_Request_. Write out, precisely and in full, each line of the material.

_Source data_.
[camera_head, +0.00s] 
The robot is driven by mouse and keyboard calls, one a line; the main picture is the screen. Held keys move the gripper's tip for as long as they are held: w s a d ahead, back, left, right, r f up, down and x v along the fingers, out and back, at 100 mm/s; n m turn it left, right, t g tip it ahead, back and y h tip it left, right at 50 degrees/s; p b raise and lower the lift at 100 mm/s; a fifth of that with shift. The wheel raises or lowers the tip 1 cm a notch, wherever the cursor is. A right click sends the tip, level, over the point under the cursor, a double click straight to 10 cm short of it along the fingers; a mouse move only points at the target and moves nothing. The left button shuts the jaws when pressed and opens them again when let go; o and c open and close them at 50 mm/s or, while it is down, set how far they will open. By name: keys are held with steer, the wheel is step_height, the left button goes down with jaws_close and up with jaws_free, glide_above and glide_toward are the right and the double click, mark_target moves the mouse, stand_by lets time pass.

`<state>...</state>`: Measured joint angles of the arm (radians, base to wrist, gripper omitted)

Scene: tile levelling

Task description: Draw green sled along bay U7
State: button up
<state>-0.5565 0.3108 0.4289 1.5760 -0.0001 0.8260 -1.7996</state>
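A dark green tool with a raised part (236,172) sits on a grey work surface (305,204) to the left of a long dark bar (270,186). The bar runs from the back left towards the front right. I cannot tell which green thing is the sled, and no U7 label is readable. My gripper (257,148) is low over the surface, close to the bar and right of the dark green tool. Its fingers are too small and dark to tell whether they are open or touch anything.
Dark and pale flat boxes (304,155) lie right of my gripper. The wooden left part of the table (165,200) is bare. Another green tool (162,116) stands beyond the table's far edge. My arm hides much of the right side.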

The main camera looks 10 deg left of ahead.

_Written answer_.
[camera_head, +0.00s] 
The robot is driven by mouse and keyboard calls, one a line; the main picture is the screen. Held keys move the gripper's tip for as long as they are held: w s a d ahead, back, left, right, r f up, down and x v along the fingers, out and back, at 100 mm/s; n m turn it left, right, t g tip it ahead, back and y h tip it left, right at 50 degrees/s; p b raise and lower the lift at 100 mm/s; a fifth of that with shift. The wheel raises or lowers the tip 1 cm a notch, wherever the cursor is. A right click sends the tip, level, over the point under the cursor, a double click straight to 10 cm short of it along the fingers; a mouse move only points at the target and moves nothing. The left button shuts the jaws when pressed and opens them again when let go; o and c open and close them at 50 mm/s or, while it is down, set how far they will open. By name: keys are held with steer, the wheel is step_height, the left button goes down with jaws_close and up with jaws_free, glide_above and glide_toward are the right and the double click, mark_target moves the mouse, stand_by lets time pass.

`<state>...</state>`: Measured joint angles of the arm (radians, base to wrist, gripper omitted)

Scene: tile levelling

Task description: Draw green sled along bay U7
State: button up
<state>-0.5565 0.3108 0.4289 1.5760 -0.0001 0.8260 -1.7996</state>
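A dark green tool with a raised part (236,172) sits on a grey work surface (305,204) to the left of a long dark bar (270,186). The bar runs from the back left towards the front right. I cannot tell which green thing is the sled, and no U7 label is readable. My gripper (257,148) is low over the surface, close to the bar and right of the dark green tool. Its fingers are too small and dark to tell whether they are open or touch anything.
Dark and pale flat boxes (304,155) lie right of my gripper. The wooden left part of the table (165,200) is bare. Another green tool (162,116) stands beyond the table's far edge. My arm hides much of the right side.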

The main camera looks 10 deg left of ahead.

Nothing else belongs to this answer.